First of all, don't be so unhappy about not being happy. Even the ickiest breakups from the lamest relationships (oh wait, that's what this was) (Whoops! Okay, NICE, right.) get us down. That is the fallout of love/lack thereof, no matter what its quality.

So. Now that you feel better about feeling bad, let me tell you a little something about this guy. He is being Someone With Issues. Which, of course, he is, but he is entirely uninterested in not having them. They are his life work. See those glasses he's wearing? Issue-colored. He cannot see the world -- or you -- without them. Which is to say: it's natural for you to wonder about the depth of his feelings for you; and in that regard, humans are more powerful than superheros, so I can't stop you from doing that. But -- cliche cliche cliche -- this whole debacle was not about you. Nastynae, the perfect woman (Susan Sarandon) could have called this guy up, and he would have been all, "Sorry, I'm in the middle of ping pong right now. Quit playing games." This guy is not about finding love right now, missy. He is about finding a willing accomplice.

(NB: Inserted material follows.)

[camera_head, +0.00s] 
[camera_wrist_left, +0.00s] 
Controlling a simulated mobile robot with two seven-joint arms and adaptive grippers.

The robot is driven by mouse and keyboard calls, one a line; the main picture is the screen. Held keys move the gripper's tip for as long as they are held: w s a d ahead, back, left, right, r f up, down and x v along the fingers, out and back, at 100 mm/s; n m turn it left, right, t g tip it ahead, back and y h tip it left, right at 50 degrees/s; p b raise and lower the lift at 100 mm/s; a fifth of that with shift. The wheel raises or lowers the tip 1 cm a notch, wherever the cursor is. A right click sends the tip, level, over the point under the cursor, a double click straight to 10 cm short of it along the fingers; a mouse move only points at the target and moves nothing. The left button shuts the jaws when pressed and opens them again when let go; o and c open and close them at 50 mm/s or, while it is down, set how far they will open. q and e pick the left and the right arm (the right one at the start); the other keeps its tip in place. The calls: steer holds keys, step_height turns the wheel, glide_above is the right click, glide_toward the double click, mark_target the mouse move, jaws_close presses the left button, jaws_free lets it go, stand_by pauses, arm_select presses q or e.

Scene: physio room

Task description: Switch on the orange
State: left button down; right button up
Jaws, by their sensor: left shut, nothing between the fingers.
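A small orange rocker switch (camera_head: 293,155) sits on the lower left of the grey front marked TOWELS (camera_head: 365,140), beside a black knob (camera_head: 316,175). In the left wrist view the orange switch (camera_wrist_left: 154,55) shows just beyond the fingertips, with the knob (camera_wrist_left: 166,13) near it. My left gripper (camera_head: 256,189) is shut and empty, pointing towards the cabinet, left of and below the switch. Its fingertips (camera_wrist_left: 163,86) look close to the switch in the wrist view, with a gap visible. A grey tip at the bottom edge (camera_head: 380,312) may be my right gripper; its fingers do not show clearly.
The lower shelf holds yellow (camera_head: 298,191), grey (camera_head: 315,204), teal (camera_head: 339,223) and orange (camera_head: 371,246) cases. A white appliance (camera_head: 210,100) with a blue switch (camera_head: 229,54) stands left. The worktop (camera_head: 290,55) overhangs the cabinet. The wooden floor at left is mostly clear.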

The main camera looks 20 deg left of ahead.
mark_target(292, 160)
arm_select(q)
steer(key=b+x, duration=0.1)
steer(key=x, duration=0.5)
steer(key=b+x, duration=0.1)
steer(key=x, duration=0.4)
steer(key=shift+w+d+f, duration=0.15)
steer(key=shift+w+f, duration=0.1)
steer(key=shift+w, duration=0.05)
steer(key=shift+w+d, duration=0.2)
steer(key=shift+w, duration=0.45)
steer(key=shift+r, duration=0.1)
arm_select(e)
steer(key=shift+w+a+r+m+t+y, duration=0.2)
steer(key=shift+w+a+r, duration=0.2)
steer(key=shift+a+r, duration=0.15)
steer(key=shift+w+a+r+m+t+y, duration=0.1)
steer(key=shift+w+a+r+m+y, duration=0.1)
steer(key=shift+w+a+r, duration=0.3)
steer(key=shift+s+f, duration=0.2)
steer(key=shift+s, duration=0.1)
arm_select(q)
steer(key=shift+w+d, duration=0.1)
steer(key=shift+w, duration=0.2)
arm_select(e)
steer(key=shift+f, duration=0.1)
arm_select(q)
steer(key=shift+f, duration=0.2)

Enter: you. Perfect. (Watch out, I'm getting less nice.) You were worth it to him, in a really not nice way. He was looking for someone who would throw money at him and then say, "I'm sorry, did that hurt?" But/so you did not fail, Nastynae. What, you think that you could have done -- in 2 1/2 months (!!!!!) -- what 15 collection agencies, 3 wives, the court system, and Repo Man couldn't? That would have been the plot of some Lifetime movie about "the transformative power of a woman's love."

Which, of course, is what you are trying to live. What gives, Nasty? I mean, what are you doing giving so much -- so soon! -- in return for nothing but ping-pong promises? You tell me. You're on the right track when you wonder about finding someone to love you "the right way" (hint: not this way.). But the Right Way is, as they say, a two-way street. You'll find someone who does, Nasty. Just make sure you date him and not the other guy.